Task description: Reproduce all of the material exactly as shown.

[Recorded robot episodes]

## Begin

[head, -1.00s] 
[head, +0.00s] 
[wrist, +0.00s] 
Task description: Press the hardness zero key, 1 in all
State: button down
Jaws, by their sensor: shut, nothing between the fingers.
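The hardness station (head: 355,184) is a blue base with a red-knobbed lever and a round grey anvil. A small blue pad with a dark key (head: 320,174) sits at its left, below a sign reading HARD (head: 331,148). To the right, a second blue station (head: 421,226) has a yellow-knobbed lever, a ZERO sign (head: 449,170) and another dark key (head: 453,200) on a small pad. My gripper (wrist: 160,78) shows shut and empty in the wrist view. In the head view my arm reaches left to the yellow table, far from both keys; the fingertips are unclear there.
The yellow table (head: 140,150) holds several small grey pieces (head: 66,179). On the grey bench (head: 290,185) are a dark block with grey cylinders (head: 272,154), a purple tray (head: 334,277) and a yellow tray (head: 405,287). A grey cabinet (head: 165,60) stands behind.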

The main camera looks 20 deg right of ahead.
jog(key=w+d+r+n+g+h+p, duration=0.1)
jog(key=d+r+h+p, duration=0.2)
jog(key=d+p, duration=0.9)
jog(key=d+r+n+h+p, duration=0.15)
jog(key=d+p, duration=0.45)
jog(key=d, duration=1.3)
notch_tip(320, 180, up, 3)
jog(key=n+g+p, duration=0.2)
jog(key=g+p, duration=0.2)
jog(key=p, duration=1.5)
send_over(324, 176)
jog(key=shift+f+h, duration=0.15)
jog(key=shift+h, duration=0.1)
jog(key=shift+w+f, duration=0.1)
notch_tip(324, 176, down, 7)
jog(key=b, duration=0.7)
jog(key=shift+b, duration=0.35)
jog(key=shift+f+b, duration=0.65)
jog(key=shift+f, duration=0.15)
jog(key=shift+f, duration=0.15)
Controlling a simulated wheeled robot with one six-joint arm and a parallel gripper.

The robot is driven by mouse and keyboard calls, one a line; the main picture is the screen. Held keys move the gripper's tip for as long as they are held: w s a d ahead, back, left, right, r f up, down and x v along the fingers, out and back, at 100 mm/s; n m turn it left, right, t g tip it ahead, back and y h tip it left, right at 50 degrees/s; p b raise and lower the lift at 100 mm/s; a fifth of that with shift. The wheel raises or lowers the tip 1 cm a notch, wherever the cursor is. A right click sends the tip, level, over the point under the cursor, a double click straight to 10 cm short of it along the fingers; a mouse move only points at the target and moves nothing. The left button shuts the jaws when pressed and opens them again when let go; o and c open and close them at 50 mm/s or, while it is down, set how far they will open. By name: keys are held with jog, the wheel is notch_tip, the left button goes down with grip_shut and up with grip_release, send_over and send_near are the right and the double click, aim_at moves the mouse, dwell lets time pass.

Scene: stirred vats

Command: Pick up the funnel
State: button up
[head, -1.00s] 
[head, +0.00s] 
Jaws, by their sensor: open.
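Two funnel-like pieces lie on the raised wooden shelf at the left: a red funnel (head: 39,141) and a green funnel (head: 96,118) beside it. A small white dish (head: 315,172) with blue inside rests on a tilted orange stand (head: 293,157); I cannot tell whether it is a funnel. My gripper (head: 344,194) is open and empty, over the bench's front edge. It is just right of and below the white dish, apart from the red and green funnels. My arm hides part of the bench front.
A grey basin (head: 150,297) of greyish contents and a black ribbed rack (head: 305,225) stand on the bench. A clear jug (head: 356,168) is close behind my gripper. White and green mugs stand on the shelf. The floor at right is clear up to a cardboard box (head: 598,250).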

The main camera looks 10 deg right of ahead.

## End

Correct response:
[head, -1.00s] 
[head, +0.00s] 
[wrist, +0.00s] 
Task description: Press the hardness zero key, 1 in all
State: button down
Jaws, by their sensor: shut, nothing between the fingers.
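The hardness station (head: 355,184) is a blue base with a red-knobbed lever and a round grey anvil. A small blue pad with a dark key (head: 320,174) sits at its left, below a sign reading HARD (head: 331,148). To the right, a second blue station (head: 421,226) has a yellow-knobbed lever, a ZERO sign (head: 449,170) and another dark key (head: 453,200) on a small pad. My gripper (wrist: 160,78) shows shut and empty in the wrist view. In the head view my arm reaches left to the yellow table, far from both keys; the fingertips are unclear there.
The yellow table (head: 140,150) holds several small grey pieces (head: 66,179). On the grey bench (head: 290,185) are a dark block with grey cylinders (head: 272,154), a purple tray (head: 334,277) and a yellow tray (head: 405,287). A grey cabinet (head: 165,60) stands behind.

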The main camera looks 20 deg right of ahead.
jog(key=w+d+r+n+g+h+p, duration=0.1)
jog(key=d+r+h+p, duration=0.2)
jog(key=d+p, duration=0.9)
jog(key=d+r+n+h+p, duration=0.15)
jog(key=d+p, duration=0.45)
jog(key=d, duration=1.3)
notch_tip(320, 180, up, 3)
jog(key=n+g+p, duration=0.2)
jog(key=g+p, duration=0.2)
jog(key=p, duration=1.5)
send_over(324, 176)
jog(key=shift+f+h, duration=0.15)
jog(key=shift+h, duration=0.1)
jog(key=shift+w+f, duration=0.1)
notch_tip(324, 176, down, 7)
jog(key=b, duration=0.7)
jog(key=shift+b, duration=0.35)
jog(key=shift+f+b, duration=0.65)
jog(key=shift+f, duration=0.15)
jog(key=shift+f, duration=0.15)
Controlling a simulated wheeled robot with one six-joint arm and a parallel gripper.

The robot is driven by mouse and keyboard calls, one a line; the main picture is the screen. Held keys move the gripper's tip for as long as they are held: w s a d ahead, back, left, right, r f up, down and x v along the fingers, out and back, at 100 mm/s; n m turn it left, right, t g tip it ahead, back and y h tip it left, right at 50 degrees/s; p b raise and lower the lift at 100 mm/s; a fifth of that with shift. The wheel raises or lowers the tip 1 cm a notch, wherever the cursor is. A right click sends the tip, level, over the point under the cursor, a double click straight to 10 cm short of it along the fingers; a mouse move only points at the target and moves nothing. The left button shuts the jaws when pressed and opens them again when let go; o and c open and close them at 50 mm/s or, while it is down, set how far they will open. By name: keys are held with jog, the wheel is notch_tip, the left button goes down with grip_shut and up with grip_release, send_over and send_near are the right and the double click, aim_at moves the mouse, dwell lets time pass.

Scene: stirred vats

Command: Pick up the funnel
State: button up
[head, -1.00s] 
[head, +0.00s] 
Jaws, by their sensor: open.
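Two funnel-like pieces lie on the raised wooden shelf at the left: a red funnel (head: 39,141) and a green funnel (head: 96,118) beside it. A small white dish (head: 315,172) with blue inside rests on a tilted orange stand (head: 293,157); I cannot tell whether it is a funnel. My gripper (head: 344,194) is open and empty, over the bench's front edge. It is just right of and below the white dish, apart from the red and green funnels. My arm hides part of the bench front.
A grey basin (head: 150,297) of greyish contents and a black ribbed rack (head: 305,225) stand on the bench. A clear jug (head: 356,168) is close behind my gripper. White and green mugs stand on the shelf. The floor at right is clear up to a cardboard box (head: 598,250).

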The main camera looks 10 deg right of ahead.

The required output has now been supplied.